The optics weren’t lost on those still tenuously employed at UTA.
Texas Tech saw its NCAA run end on March 25. The next day, at 2:48 p.m., the call came. Baker wanted to meet with Cross, who was out recruiting earlier that day. A staff meeting for the entire department was on the books for 3 p.m. The Cross meeting was quick and to the point.
Baker said it was a tough decision, one he needed to sleep on. (Not so coincidentally, he went to sleep that previous night knowing Ogden was in the clear.) A change needed to be made, Baker concluded, and Cross was relieved of his job.
Social media blew up, but it wasn’t just UTA faithful that denounced Cross’ firing. ESPN analyst Fran Fraschilla roasted Baker on Twitter, vowing never to step inside College Park Center again. Jeff Van Gundy used his ESPN TV platform to take Baker and Karbhari to task during an NBA game, specifically the idea that UTA could be Gonzaga.

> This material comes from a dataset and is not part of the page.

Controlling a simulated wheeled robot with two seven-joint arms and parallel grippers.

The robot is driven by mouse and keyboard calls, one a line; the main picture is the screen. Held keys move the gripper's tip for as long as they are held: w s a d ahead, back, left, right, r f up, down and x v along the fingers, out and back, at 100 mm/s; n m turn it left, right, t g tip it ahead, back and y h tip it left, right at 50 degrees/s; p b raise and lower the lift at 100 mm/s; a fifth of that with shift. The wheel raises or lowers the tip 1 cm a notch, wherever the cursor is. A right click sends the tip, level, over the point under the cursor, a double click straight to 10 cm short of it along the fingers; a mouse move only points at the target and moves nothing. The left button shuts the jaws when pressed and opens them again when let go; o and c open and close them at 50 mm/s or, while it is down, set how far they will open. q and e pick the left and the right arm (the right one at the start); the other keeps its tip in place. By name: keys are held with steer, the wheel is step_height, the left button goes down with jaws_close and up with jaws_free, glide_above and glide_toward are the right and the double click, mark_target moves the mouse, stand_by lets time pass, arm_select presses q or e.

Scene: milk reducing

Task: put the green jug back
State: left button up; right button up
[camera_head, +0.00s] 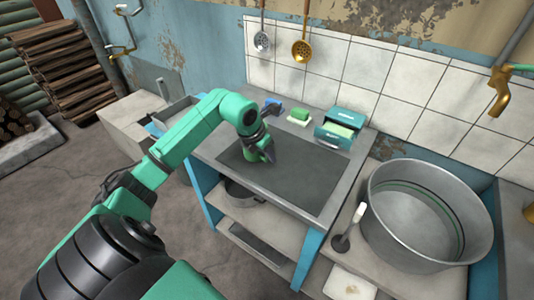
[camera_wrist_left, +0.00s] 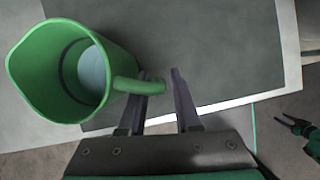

Pay like Gonzaga, treat your players like Gonzaga, Van Gundy chided. Van Gundy punctuated his points with “Stop the nonsense” and “Dream on!”
Cross’ dismissal was immediately followed with Ogden’s imminent arrival, despite Baker’s pledge that UTA would conduct a “national search” for the next head coach. UTA insiders laughed at that empty promise. On the day Cross was let go, Ogden made sure to get the word out to potential UTA recruits that he was in play, national search be damned.
Lost in the coaching shuffle was the 11 days between the end of UTA’s season and Cross being cut lose. Had he been fired the day after the Georgia State loss, Cross many have a shot at other open jobs, such as South Alabama.
“The way Baker fired Cross, waiting that long, was gutless,” the former staffer said.
Baker didn’t waste time lowering the expectations for Ogden, saying that it would take at least a couple of years to rebuild. (It’s also no secret within the UTA athletic department that coaches hired by Baker have a much longer leash than those he inherited.) Ogden’s NCAA-or-else directive apparently won’t kick in until maybe 2021.
Cross didn’t have that luxury.
Cross reached a financial settlement on the final two years of his contract, sources said, worth approximately $400,000. UTA’s all-time winningest coach went 225-161 in his 12 years, going to the postseason five times, including the school’s lone NCAA berth in 2008.
Cross played for UTA, graduated from UTA and spent his entire coaching career, including eight years as an assistant, on the UTA sideline. Baker has said he wants to induct Cross in the department’s Hall of Honor one day.
Luckily for Cross, attendance at that banquet isn’t required.